I don’t want a life that impresses others. I want a life from which God is pleased. I want others to look at my life and have no doubt that Christ is directing every step. I don’t want to stray one foot to the left or right of God’s will. I’ve already strayed too far.

What if…
…I lived out the words that I read in the Bible?
…I got real?
…I believed that God had my best interest in mind?
…I lived like a CONQUEROR?
…I resisted Satan’s tactics and followed God?
…I quit pretending in front of God or other people?
…I am able to speak boldly in the name of Jesus?

What would it be like to get out of your own way and let God control your steps? Would you look back on your life thinking that you could have done better than God by controlling your own life? Do you think you can live a better life than God can provide if you follow His will? What would it be like to live a life of POWER? What would it be like for others to feel God’s presence on you without even speaking to you? What would it be like to experience modern miracles on a regular basis? What would it be like if you told Satan to go back to Hell every time you were tempted?

Lots of questions that I don’t have the answers to. I just can’t help but think “What if…”

Peace,
Adam

Tuesday, January 17, 2012

Unconditional Love

Hello!!!!

I just wanted to give some quick encouragement to anyone that reads this. God has been pouring into me as of late. I am beginning week #2 of a partial fast and I just feel God's presence all around me. Fasting always seems to help me connect more deeply to my Heavenly Father.

I hope you all know that God loves you. Not only that, but I hope you know how much God loves you. God's loves isn't based on you...Let me explain. God is not a conditional God that loves someone more than me, and He doesn't love me less when I screw up. In fact, in those times that I screw up the most, I feel His loving arms wrap around me the tightest.

I hope you can apply this to your life. God doesn't care what you did yesterday. He isn't surprised by your sins. He knew you would mess up 2,000 years ago when He sent Jesus to the cross. His mercies are new each morning. His love never fails. He's not mad at you for sinning. His love isn't based on your performance to "be a good Christian". He loves you the same. God loves you when it seems like no one else does. God loves you when you seem unlovable. God loves you when everyone else gives up on you. God loves you when you're the messiest...GOD LOVES YOU!!!

As soon as we accept that, our perspectives change about everything. Now, we don't have to "earn" His love by living right.
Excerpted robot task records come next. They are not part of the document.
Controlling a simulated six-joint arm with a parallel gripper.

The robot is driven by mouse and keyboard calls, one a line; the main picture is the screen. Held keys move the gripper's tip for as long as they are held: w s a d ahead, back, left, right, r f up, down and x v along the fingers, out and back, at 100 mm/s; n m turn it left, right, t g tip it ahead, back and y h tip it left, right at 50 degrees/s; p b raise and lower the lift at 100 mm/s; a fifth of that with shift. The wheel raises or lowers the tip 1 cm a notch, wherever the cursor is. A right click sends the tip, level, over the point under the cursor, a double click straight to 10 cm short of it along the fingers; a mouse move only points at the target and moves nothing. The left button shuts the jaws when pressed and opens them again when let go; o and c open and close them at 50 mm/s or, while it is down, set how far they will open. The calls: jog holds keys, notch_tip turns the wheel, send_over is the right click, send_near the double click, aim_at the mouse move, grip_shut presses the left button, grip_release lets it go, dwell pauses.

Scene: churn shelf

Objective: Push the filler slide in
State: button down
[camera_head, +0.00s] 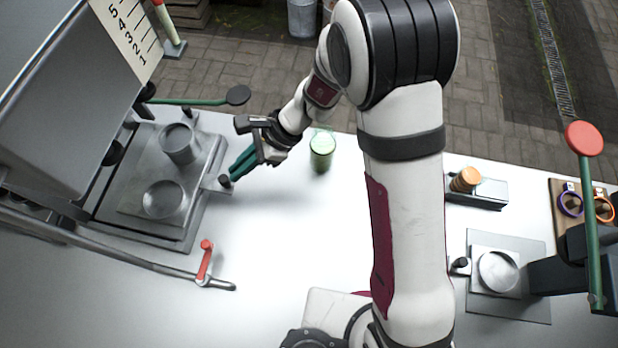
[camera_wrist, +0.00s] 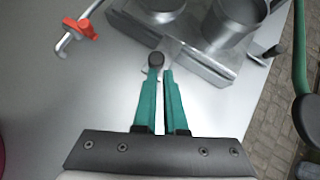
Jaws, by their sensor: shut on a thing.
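The filler slide (camera_head: 132,204) is a grey metal plate at the left of the white table. It carries a raised round cup (camera_head: 180,145) and a shallower round cup (camera_head: 163,200). In the wrist view the slide (camera_wrist: 205,62) reaches toward me with a small tab and a dark knob (camera_wrist: 156,59). The knob shows in the head view (camera_head: 224,181) at the slide's right side. My gripper (camera_head: 236,173) has green fingers and reaches in from the right. In the wrist view its fingertips (camera_wrist: 161,72) are nearly together at the knob, shut on it; the exact contact is partly hidden.
A grey machine body with a numbered scale (camera_head: 130,40) overhangs the slide. A red-handled tap (camera_head: 206,260) is in front. A second station (camera_head: 510,304) is at the right. The middle front table is clear.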

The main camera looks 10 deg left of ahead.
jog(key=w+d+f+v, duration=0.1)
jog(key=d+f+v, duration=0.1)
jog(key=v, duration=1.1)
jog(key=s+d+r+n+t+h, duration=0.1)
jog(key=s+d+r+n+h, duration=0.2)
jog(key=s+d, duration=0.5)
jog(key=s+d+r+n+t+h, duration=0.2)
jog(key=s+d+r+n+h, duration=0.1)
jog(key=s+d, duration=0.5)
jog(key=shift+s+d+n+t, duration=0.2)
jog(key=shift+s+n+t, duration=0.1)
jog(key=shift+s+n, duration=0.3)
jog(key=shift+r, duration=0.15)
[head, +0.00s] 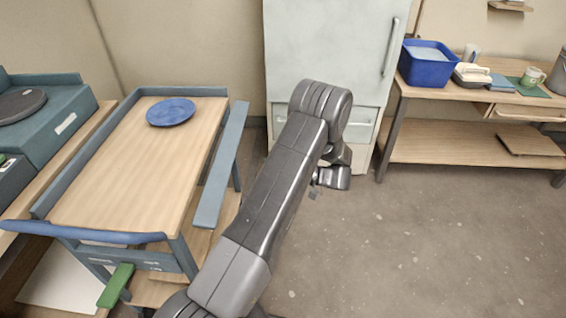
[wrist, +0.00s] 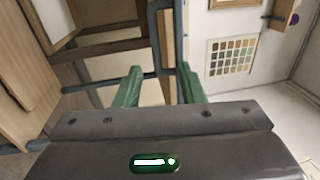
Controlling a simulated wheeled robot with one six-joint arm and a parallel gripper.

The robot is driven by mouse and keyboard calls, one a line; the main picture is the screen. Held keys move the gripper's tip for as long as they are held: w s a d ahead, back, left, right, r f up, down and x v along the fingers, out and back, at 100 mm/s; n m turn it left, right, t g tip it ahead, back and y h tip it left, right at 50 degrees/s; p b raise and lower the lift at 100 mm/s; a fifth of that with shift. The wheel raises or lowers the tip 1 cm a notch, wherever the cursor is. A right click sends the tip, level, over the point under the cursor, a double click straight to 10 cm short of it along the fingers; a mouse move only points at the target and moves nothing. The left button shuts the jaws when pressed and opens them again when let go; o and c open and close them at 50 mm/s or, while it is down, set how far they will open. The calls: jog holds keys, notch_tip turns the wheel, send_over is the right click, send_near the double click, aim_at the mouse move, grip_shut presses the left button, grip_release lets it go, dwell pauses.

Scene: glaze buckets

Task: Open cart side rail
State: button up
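The cart (head: 130,170) has a pale wooden top and a blue-grey frame, at the left in the head view. Its right side rail (head: 222,165), a long blue-grey board, stands out from the top's right edge with a gap between. The other rails sit along the left and far edges. A green lever-like piece (head: 115,286) is low at the near end. In the wrist view my gripper (wrist: 159,70) has its two green fingers apart. Blue-grey frame bars show beyond and between them; I cannot tell if any bar lies within the grasp. In the head view my arm hides the fingers.
A blue plate (head: 171,112) lies on the cart top. A pale cabinet (head: 330,50) stands behind my arm. A workbench (head: 470,145) at the right holds a blue bucket (head: 427,66). The floor (head: 420,250) at the right is clear.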

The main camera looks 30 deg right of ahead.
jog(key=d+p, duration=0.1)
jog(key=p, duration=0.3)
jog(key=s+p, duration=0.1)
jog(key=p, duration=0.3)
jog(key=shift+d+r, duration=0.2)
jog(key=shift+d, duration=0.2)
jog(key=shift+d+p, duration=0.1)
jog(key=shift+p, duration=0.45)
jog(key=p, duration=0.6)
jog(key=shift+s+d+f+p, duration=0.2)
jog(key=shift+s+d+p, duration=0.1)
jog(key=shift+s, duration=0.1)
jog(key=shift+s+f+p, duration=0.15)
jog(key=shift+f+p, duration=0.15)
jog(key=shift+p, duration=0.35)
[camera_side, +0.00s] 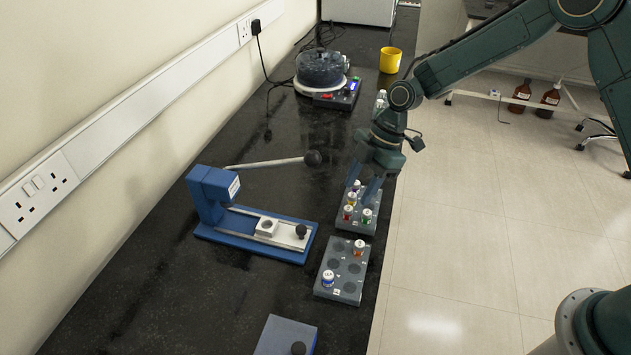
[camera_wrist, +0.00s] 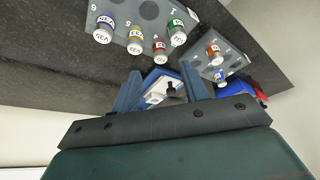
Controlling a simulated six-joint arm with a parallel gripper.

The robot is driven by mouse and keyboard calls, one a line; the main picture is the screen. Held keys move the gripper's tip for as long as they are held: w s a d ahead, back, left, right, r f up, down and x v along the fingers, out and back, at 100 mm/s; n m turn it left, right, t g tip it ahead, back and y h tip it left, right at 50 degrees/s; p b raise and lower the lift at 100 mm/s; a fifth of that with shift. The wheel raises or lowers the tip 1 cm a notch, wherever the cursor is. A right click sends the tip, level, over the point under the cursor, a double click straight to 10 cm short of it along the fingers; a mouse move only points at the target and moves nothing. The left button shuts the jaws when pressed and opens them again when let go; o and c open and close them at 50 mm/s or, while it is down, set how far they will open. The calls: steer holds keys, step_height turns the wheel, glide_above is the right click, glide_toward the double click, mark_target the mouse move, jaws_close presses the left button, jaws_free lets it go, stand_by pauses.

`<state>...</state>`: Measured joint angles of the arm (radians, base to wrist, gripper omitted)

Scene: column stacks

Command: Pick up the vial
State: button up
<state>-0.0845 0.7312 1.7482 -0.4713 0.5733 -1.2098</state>
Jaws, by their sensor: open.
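Several capped vials stand in two grey racks. The far rack (camera_side: 344,226) holds a purple-labelled vial (camera_wrist: 103,33), a yellow one (camera_wrist: 135,41), a red one (camera_wrist: 159,48) and a green one (camera_wrist: 177,34). The red (camera_side: 348,212) and green (camera_side: 366,215) vials also show in the side view. The near rack (camera_side: 343,292) holds an orange vial (camera_side: 359,247) and a blue vial (camera_side: 328,278). My gripper (camera_side: 364,186) is open and empty above the far rack, its blue fingers partly covering the rear vials. In the wrist view its fingers (camera_wrist: 161,78) straddle no vial.
A blue lever press (camera_side: 213,198) with a long handle stands left of the racks. A blue box (camera_side: 287,335) is at the front. A round device (camera_side: 320,68) and yellow cup (camera_side: 390,60) are at the back. The bench ends just right of the racks.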

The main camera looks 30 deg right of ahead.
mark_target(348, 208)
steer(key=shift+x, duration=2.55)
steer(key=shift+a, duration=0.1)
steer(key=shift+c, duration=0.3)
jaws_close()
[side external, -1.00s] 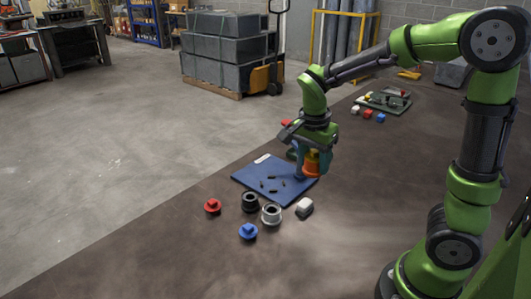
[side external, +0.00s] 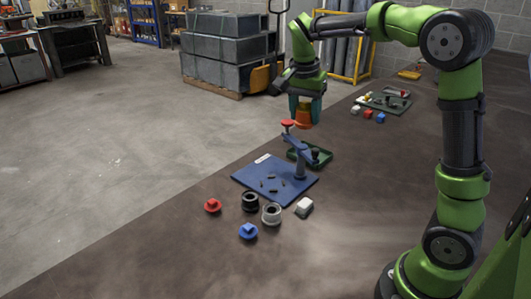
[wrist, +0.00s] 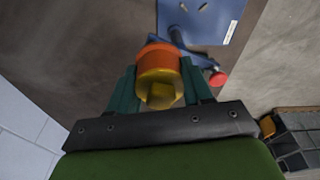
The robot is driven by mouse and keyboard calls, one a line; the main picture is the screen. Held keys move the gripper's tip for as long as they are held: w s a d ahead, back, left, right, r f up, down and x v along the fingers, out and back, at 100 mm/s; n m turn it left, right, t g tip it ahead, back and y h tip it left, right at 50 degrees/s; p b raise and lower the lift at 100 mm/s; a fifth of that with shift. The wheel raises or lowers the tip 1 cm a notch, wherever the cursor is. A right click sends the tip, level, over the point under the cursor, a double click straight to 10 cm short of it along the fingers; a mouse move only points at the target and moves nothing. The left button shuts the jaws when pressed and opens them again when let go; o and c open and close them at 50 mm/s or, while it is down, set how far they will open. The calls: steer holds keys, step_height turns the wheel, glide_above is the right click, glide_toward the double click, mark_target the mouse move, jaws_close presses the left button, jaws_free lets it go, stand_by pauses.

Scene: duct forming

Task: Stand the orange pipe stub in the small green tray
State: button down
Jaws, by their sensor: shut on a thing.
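The orange pipe stub (side external: 303,120) is held between the teal fingers of my gripper (side external: 305,108), which is raised above the table. In the wrist view the stub (wrist: 158,62) sits between the fingertips (wrist: 160,85), with a yellowish part nearer the camera. The small green tray (side external: 324,162) lies on the table at the back edge of the blue board, below my gripper and the stub. It is partly hidden by a blue arm, and a dark piece seems to be in or beside it. I cannot make out the tray in the wrist view.
The blue board (side external: 252,184) carries a post with a blue arm and a red knob (side external: 288,123) close under the stub. Black (side external: 250,202) and grey (side external: 271,214) rings, a white block (side external: 304,207), and red and blue pieces lie in front. Another tray (side external: 386,101) stands farther back.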

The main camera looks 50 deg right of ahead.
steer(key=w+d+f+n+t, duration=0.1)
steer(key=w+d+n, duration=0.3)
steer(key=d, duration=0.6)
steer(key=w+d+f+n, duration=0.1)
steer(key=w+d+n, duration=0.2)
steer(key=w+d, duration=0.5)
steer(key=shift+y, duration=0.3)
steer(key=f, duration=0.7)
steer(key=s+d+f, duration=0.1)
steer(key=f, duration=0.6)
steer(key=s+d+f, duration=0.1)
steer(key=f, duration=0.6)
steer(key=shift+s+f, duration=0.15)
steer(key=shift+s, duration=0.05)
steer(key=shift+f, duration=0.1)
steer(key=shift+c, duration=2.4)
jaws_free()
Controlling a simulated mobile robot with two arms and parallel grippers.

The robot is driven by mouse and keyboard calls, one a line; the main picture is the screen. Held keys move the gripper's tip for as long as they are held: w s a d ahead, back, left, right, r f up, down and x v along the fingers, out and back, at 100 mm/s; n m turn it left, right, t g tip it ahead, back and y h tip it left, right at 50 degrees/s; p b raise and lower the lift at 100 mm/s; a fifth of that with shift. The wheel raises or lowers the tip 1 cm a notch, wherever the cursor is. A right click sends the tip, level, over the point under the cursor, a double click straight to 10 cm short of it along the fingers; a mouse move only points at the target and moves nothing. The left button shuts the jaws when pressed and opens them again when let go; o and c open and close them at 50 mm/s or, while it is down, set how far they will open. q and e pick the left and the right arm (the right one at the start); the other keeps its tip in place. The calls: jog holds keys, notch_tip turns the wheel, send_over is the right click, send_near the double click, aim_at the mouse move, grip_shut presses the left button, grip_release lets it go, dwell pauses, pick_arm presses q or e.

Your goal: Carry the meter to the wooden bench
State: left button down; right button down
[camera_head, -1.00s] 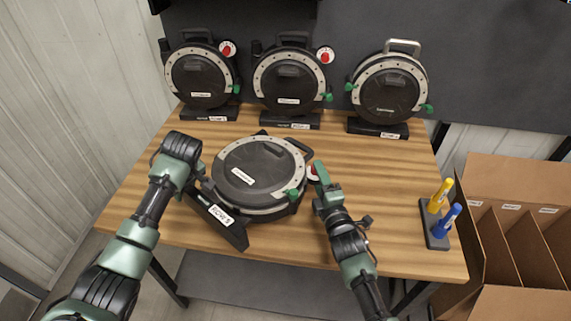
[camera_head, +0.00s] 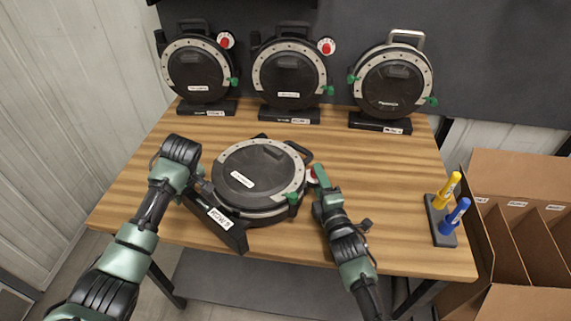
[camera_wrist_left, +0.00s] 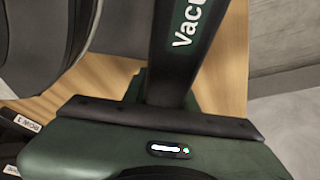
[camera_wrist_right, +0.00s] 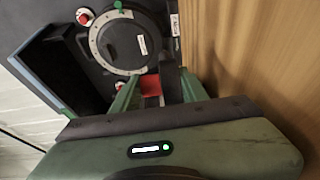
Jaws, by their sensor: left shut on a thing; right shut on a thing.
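The meter (camera_head: 250,172), a round black housing with a pale dotted rim, lies tilted back over the front of the wooden bench (camera_head: 385,215). Its black foot with a row label (camera_head: 217,219) points toward me, near the bench's front edge. I cannot tell whether it touches the bench top. My left gripper (camera_head: 197,183) is shut on its left side; the left wrist view shows a dark bar lettered "Vacu" (camera_wrist_left: 185,45) there. My right gripper (camera_head: 319,176) is shut at its right side, by a red and white part (camera_head: 311,175). The fingertips' exact hold is hidden.
Three similar meters stand upright along the back: left (camera_head: 196,72), middle (camera_head: 289,75) and right (camera_head: 392,82). A dark holder (camera_head: 441,238) with a yellow and a blue marker stands at the right edge. A divided cardboard box (camera_head: 515,185) is beyond it. The bench's right-middle is clear.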

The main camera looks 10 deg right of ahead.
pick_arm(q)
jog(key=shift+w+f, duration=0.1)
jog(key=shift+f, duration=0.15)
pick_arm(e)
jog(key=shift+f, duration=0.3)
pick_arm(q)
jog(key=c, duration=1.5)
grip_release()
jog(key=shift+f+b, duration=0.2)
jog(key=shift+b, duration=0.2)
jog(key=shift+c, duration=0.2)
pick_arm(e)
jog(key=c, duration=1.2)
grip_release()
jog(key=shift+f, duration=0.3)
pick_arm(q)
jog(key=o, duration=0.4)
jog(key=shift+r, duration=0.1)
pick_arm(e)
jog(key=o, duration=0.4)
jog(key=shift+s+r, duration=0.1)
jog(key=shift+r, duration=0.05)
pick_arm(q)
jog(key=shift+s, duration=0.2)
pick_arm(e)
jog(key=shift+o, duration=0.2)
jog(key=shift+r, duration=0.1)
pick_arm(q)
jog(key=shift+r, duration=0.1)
Instead, we will want to live a life honoring God in response to His love.

I love that I don't have to be punished for my sins. Don't let Satan tell you the lie that God will punish you for your sins. If that's true, why did Jesus die on the cross??? Jesus took our punishment away. If I repent of my sins, God casts them as far as the east is from the west. The key phrase, though, is "if I repent".

While reading some of the Old Testament, I realize how awesome Jesus' sacrifice really is. Those people in the OT had to do some serious stuff because of their sins. I dare you to go read about God's anger for Israel's disobedience. God takes sins seriously...but fast forward to today. His anger isn't lashing out at you and me. Jesus took God's anger on Himself and nailed it to the cross. God doesn't get angry or disappointed when He looks at you...He just loves you!!!!

I pray that you would realize God's love for you and live according to that love.